(begin)

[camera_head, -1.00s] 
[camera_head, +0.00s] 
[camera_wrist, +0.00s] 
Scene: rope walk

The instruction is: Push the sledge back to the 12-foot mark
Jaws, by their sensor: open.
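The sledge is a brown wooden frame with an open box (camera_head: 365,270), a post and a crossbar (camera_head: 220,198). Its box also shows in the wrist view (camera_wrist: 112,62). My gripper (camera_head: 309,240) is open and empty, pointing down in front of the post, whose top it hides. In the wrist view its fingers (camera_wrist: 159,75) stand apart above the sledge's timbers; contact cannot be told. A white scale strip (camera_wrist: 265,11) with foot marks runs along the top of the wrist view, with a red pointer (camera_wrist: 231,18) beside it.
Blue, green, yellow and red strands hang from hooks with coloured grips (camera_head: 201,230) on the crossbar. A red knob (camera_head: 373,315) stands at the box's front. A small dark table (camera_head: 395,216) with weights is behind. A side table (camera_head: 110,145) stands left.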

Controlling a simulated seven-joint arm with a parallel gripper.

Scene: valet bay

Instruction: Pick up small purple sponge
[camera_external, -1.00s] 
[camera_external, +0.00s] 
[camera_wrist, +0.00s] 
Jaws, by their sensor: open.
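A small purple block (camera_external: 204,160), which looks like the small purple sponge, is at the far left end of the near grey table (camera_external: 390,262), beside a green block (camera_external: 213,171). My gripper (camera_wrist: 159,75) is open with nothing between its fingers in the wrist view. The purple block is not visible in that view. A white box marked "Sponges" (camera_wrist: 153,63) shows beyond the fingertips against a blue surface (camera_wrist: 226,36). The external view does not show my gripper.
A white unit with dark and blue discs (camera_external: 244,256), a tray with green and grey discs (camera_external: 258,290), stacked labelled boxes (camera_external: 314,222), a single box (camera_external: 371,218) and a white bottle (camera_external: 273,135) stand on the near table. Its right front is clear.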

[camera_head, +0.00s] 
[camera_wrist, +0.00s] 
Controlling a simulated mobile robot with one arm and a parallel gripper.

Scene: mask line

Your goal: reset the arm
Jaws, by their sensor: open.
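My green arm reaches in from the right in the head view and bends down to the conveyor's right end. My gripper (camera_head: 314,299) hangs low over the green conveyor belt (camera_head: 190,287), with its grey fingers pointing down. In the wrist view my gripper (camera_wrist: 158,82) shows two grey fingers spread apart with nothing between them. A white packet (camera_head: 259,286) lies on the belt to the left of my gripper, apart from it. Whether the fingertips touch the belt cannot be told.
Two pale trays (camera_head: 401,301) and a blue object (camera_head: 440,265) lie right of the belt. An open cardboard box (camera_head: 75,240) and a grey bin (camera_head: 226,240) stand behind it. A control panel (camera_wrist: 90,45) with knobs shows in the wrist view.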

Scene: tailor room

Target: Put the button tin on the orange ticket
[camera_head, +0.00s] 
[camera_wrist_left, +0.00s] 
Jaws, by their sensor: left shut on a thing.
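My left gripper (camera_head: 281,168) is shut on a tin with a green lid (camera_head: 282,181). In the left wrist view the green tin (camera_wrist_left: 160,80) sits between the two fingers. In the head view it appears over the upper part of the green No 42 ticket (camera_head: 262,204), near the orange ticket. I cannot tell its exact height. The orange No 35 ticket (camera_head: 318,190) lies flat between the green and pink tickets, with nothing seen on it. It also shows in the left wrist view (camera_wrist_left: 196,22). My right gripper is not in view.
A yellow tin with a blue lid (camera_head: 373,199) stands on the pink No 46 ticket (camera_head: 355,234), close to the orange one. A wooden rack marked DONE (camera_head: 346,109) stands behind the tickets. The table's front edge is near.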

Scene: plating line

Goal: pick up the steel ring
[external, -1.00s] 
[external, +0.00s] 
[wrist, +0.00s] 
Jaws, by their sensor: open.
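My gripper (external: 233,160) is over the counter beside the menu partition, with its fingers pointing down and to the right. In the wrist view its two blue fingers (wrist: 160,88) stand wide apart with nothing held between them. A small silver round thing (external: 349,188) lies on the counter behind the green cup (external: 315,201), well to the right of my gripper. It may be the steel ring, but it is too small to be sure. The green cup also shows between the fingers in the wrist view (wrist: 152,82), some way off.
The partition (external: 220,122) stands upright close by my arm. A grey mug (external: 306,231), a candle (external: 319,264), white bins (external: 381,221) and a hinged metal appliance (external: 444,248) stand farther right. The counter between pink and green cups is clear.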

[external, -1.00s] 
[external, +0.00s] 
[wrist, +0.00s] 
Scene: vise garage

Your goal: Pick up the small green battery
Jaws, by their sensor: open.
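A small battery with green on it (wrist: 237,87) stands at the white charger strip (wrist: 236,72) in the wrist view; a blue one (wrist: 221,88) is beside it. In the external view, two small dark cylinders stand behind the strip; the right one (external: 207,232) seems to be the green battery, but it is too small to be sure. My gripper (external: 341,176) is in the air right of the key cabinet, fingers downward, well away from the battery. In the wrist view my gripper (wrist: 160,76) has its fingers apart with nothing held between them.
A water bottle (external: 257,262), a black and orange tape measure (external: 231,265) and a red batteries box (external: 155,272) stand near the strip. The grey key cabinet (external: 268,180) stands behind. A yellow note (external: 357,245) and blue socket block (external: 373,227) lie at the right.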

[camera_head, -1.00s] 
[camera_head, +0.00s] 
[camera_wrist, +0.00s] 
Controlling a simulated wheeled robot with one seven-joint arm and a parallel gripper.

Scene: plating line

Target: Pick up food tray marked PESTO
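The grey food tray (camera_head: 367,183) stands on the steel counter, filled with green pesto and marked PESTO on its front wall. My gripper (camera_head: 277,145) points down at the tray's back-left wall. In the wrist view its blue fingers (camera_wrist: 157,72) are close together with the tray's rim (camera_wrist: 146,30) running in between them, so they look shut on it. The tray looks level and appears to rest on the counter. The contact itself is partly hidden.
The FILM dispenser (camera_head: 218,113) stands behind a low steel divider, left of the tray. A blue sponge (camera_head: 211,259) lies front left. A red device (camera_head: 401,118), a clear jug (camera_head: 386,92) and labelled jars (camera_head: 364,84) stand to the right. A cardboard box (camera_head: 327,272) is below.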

(end)

= WORK TO BE COMPLETED =
Gather each line in the data that holds the string "joint".

= TASK SOLUTION =
Controlling a simulated seven-joint arm with a parallel gripper.
Controlling a simulated wheeled robot with one seven-joint arm and a parallel gripper.

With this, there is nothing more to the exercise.